'''

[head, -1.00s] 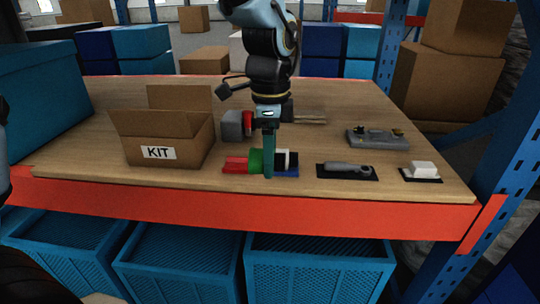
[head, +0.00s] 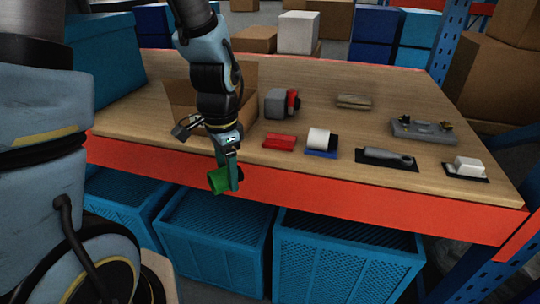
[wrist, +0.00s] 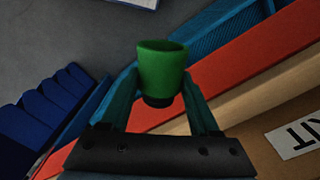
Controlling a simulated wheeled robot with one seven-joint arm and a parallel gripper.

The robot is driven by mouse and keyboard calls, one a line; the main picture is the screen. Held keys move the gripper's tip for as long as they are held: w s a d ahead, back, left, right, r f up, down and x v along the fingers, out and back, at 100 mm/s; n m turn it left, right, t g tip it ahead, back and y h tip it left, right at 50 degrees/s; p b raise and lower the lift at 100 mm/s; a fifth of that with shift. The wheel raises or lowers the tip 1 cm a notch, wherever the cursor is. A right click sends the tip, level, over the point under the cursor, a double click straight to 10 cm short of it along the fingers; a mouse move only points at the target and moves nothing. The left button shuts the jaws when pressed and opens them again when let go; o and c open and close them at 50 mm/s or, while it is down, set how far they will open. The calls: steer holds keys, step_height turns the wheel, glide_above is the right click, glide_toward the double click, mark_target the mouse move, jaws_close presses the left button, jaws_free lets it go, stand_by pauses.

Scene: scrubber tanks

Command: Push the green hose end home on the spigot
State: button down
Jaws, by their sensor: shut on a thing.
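The green hose end (head: 217,182) is a short green cylinder. My gripper (head: 229,177) is shut on it and holds it in the air off the front edge of the table. In the wrist view the hose end (wrist: 162,70) sits between the two teal fingers of my gripper (wrist: 160,84), with a dark part at its near end. No spigot can be made out for certain. A grey plate with brass-coloured fittings (head: 422,130) lies at the right of the table, apart from the hose end.
The table has a red front edge (head: 330,193). A red block (head: 279,141), a white roll on a blue base (head: 320,140) and a grey-and-red object (head: 280,103) stand on it. The cardboard box (head: 180,96) is partly behind my arm. Blue crates (head: 330,265) stand below.

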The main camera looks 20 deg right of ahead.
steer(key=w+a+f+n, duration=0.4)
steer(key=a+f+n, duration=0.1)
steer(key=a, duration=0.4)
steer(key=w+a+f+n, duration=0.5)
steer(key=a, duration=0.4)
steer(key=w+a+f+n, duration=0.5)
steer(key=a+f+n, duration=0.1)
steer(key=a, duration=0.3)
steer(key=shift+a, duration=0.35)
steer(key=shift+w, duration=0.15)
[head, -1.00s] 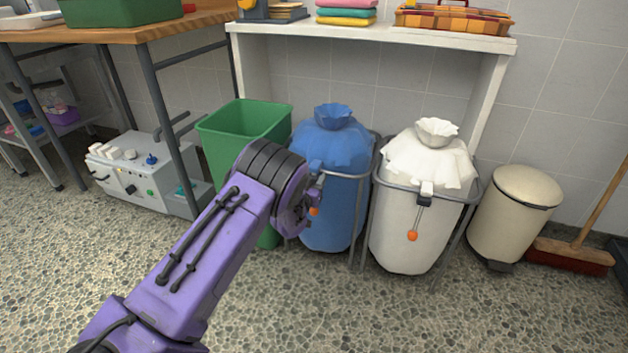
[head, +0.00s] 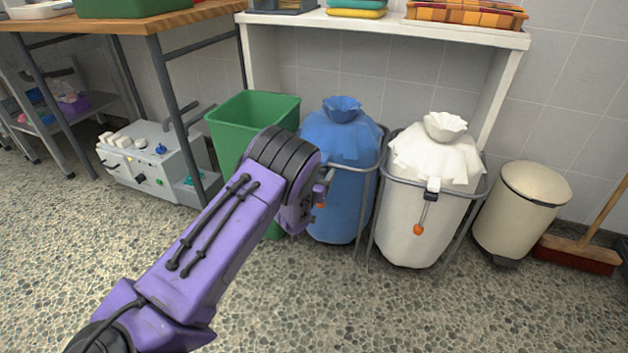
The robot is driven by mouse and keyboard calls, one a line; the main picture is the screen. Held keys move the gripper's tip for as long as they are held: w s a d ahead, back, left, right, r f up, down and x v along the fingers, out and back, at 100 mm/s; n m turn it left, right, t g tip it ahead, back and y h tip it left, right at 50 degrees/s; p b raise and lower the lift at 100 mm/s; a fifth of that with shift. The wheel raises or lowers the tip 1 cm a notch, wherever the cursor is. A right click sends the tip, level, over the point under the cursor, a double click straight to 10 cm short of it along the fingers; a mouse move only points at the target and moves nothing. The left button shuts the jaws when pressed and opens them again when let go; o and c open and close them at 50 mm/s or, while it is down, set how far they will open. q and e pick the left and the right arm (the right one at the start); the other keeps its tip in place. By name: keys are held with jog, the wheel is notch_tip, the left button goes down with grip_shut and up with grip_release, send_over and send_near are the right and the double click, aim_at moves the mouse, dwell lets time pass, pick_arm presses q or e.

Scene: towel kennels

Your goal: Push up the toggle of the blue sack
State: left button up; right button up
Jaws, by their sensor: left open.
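The blue sack (head: 342,140) hangs in a grey metal ring stand, its neck gathered at the top. Its toggle is mostly hidden behind my left arm; a small orange bit (head: 320,206) shows just past the gripper. My left gripper (head: 318,194) is at the front left of the blue sack, low on its front. Its fingers are largely hidden by my wrist, and I cannot tell whether they touch the cord or toggle. My right gripper is not in view.
A white sack (head: 428,215) in a similar stand has a dark toggle and orange ball. A green bin (head: 250,118) stands left of the blue sack, a beige pedal bin (head: 520,212) and broom (head: 580,250) at right. A white shelf (head: 400,28) spans above. The speckled floor in front is clear.

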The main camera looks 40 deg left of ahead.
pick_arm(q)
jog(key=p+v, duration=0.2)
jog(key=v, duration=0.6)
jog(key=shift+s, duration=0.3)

'''

- _Exercise_:
Copy each line of the records that contains the word "Scene".

- _The output_:
Scene: scrubber tanks
Scene: towel kennels

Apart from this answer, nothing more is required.